Featured Interview With Terrence King
Tell us a little about yourself. Where were you raised? Where do you live now?
I was born an American Air Force brat, born bin Wiesbaden, Germany. We bounced all over the place, didn’t make roots until I moved to San Diego over 16 years ago. Our family has an amazing Bernedoodle who added a whole dimension of love and chaos into the household.
At what age did you realize your fascination with books? When did you start writing?
I didn’t like books until college, really. I couldn’t appreciate them. I honestly envy younger readers now, they are so far ahead of me when younger. Writing started in high school with poetry, and then on to student and independent films. Books are a whole new world. Looking back, I had quite the audacity to write the first one.

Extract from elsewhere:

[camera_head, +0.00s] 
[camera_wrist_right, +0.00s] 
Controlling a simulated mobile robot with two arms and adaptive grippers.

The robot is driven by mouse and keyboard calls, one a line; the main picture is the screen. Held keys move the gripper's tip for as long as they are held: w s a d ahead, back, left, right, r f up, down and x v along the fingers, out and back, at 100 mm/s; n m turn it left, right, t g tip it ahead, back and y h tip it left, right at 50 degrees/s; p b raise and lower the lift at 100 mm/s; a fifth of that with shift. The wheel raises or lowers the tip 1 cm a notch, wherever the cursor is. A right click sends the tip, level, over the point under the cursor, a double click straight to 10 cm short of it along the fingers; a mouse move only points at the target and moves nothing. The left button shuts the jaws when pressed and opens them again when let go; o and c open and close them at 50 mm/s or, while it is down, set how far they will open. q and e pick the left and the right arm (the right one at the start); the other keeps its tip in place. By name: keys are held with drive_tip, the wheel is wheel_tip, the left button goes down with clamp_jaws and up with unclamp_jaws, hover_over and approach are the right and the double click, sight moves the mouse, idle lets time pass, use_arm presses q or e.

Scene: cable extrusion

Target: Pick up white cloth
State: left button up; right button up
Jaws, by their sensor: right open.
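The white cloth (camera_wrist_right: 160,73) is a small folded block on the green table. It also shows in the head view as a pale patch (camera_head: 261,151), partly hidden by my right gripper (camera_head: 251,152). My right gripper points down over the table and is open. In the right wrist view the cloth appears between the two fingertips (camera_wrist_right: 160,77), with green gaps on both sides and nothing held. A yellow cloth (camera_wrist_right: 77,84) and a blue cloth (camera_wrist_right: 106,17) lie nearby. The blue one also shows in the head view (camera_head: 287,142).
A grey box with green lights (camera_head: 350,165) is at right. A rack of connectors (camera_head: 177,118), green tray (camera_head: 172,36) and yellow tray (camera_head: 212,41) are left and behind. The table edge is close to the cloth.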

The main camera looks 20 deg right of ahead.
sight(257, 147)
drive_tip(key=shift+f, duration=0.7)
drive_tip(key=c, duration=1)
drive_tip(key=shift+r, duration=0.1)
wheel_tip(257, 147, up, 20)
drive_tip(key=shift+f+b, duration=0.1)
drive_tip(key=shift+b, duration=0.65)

Who are your favorite authors to read? What is your favorite genre to read. Who Inspires you in your writings?
I love SFF, of course, but I love reading work by writers with their own path. Cormac McCarthy had that and I loved him. Should say, I love his work still. John Kennedy Toole, too. Michael Crichton. But I loved work from Margaret Atwood and Stephen King to Hugh Howey, A.G. Riddle, Colson Whitehead, Lawrence Wright, Andy Weir, Marie Lu, Chuck Palahniuk, and most recently, Kotoro Isaka. Neil Gaiman’s Neverwhere is one of my favorites behind Toole’s A Confederacy of Dunces. Critical Habitat, my latest novel, wouldn’t exist without Toole’s book.
Tell us a little about your latest book?
Critical Habitat is a fantastical sci-fi action adventure. It bends sci-fi tropes, archetypes, and conventions, as well as those of The Hero’s Journey. Anyone who knows Star Wars well knows of The Man With a Thousand Faces and how those archetypes are cultural beyond genre. I enjoyed creating a world that created both spin and homage to The Hero’s Journey. I wrote it in respect and honor for the readers that understand.
It took me six years to write, rewrite, and publish Book 1, which is Critical Habitat itself. (It started as one book but became too sprawling and dense so I broke it out into three initial volumes.) I was picked up by a publisher before being dropped and faced more rejections from agents and publishers than I can count, honestly. Stubbornness and conviction kept me going.
Book 2 is currently in its fifth round of editing which, if anything like Book 1, will take a bit more honing to get where it needs to be. The third book is also in the works. It’s dystopian without being bleak and fun without being for kiddies. I’m thrilled to finally share Critical Habitat.